* Begin Rows *

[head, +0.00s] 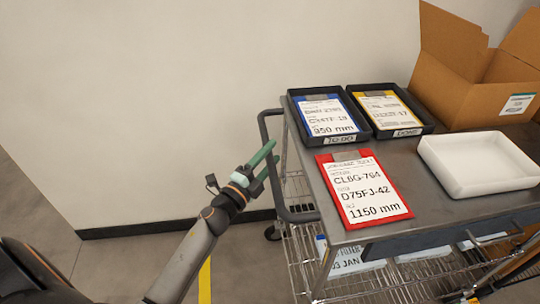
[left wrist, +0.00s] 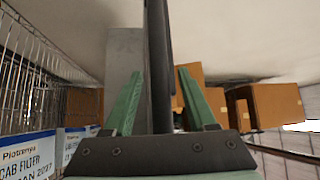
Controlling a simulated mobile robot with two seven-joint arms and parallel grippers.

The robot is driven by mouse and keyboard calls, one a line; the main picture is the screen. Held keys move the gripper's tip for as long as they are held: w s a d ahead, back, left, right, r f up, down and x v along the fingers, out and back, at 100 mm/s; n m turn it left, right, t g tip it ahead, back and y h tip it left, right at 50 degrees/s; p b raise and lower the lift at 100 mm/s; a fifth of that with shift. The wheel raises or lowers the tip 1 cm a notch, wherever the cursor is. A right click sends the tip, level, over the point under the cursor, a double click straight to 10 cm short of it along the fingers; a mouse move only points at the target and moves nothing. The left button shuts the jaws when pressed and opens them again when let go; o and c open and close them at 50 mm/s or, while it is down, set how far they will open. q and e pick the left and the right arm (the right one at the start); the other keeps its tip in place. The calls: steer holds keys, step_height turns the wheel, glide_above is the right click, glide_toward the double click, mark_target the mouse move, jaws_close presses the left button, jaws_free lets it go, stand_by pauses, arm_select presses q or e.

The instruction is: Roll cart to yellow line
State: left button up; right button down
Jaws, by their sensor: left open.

* End Rows *
* Begin Rows *

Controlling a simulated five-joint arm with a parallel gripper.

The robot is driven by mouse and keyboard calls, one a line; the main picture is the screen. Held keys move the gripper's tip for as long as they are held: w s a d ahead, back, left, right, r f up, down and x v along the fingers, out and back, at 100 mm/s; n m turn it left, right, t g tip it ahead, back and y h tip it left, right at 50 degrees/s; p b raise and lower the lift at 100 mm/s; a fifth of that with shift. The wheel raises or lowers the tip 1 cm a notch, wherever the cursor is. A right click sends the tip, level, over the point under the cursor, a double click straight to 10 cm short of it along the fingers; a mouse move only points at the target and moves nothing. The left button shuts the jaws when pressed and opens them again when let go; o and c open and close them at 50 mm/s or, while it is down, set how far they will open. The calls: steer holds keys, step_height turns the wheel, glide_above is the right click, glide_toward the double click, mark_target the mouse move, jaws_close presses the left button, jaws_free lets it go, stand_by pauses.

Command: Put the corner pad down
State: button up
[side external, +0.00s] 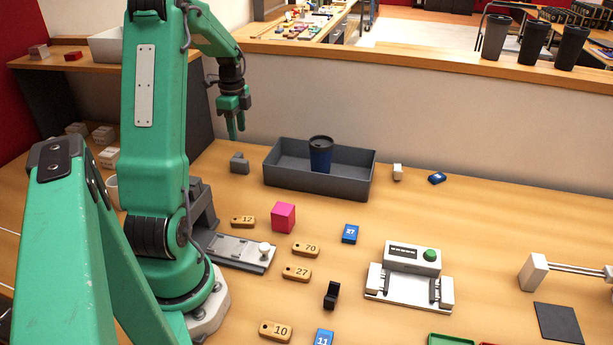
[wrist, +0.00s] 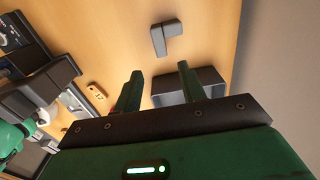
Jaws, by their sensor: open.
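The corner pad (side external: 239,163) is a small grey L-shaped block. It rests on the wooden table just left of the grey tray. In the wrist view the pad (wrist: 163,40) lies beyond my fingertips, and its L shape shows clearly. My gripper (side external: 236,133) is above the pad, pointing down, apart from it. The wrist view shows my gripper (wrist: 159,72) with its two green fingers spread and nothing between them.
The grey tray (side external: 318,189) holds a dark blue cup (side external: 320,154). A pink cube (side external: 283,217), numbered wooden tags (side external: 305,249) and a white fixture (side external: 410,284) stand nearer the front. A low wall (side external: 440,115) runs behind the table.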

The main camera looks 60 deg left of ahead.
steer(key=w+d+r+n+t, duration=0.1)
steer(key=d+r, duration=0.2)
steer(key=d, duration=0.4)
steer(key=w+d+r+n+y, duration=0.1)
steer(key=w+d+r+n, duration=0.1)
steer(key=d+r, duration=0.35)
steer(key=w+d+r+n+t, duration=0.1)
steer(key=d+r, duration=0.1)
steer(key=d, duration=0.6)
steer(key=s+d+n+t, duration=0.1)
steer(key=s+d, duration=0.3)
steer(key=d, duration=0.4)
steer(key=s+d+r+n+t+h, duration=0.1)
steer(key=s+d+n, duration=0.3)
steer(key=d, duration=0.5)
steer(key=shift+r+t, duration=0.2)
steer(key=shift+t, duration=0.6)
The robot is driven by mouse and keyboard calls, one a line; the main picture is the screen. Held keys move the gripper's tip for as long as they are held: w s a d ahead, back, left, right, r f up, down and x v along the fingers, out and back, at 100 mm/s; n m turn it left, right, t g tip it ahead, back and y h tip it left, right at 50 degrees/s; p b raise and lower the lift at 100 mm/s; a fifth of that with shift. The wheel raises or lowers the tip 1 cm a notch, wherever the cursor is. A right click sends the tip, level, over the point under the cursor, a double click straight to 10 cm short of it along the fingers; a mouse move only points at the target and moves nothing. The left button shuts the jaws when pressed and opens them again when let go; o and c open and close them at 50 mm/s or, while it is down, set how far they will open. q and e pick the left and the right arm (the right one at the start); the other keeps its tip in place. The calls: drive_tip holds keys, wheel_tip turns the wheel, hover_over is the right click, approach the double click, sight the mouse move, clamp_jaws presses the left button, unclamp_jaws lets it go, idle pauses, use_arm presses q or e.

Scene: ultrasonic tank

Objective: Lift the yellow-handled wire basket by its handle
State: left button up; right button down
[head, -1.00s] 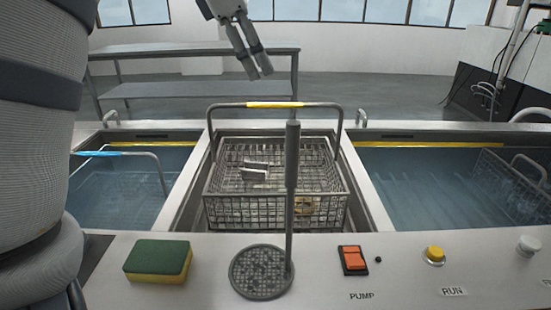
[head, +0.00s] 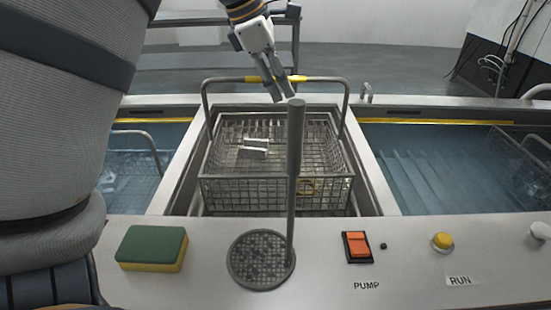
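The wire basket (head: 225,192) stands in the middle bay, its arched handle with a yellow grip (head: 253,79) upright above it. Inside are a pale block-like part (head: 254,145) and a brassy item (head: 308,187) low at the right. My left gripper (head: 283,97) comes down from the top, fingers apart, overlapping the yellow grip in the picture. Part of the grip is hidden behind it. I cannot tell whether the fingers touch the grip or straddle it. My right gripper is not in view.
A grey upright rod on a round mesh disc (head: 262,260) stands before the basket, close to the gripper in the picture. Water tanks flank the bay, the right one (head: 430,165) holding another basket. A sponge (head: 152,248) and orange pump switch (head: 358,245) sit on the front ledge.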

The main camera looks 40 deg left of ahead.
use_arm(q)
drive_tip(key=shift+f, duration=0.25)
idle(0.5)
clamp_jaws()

* End Rows *
* Begin Rows *

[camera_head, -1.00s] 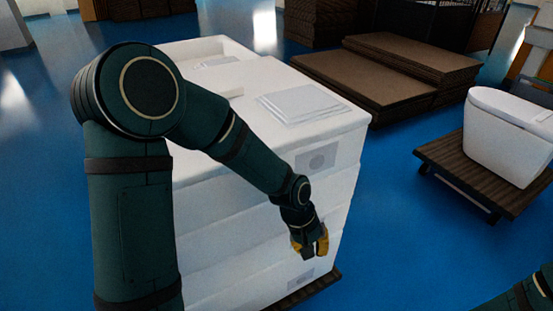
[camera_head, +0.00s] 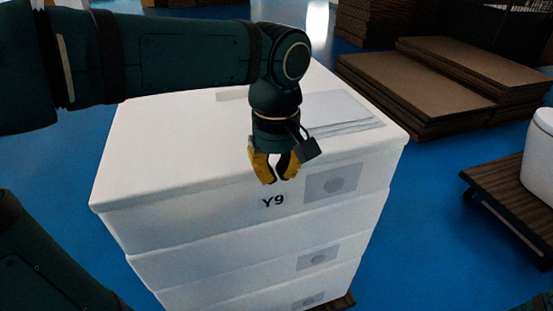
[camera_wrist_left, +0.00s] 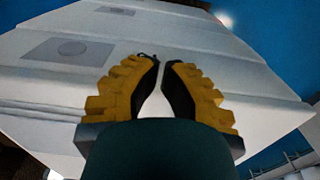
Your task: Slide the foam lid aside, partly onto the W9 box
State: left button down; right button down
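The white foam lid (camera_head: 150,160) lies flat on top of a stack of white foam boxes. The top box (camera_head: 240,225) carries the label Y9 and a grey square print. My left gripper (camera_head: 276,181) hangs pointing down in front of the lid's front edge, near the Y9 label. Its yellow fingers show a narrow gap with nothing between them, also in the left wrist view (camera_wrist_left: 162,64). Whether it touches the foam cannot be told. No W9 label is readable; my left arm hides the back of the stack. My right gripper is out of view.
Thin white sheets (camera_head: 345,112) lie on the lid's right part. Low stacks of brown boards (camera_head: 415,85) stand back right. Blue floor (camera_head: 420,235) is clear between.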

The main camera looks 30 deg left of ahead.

* End Rows *

Lines containing the string "joint" are to be selected and copied.

Controlling a simulated mobile robot with two seven-joint arms and parallel grippers.
Controlling a simulated five-joint arm with a parallel gripper.

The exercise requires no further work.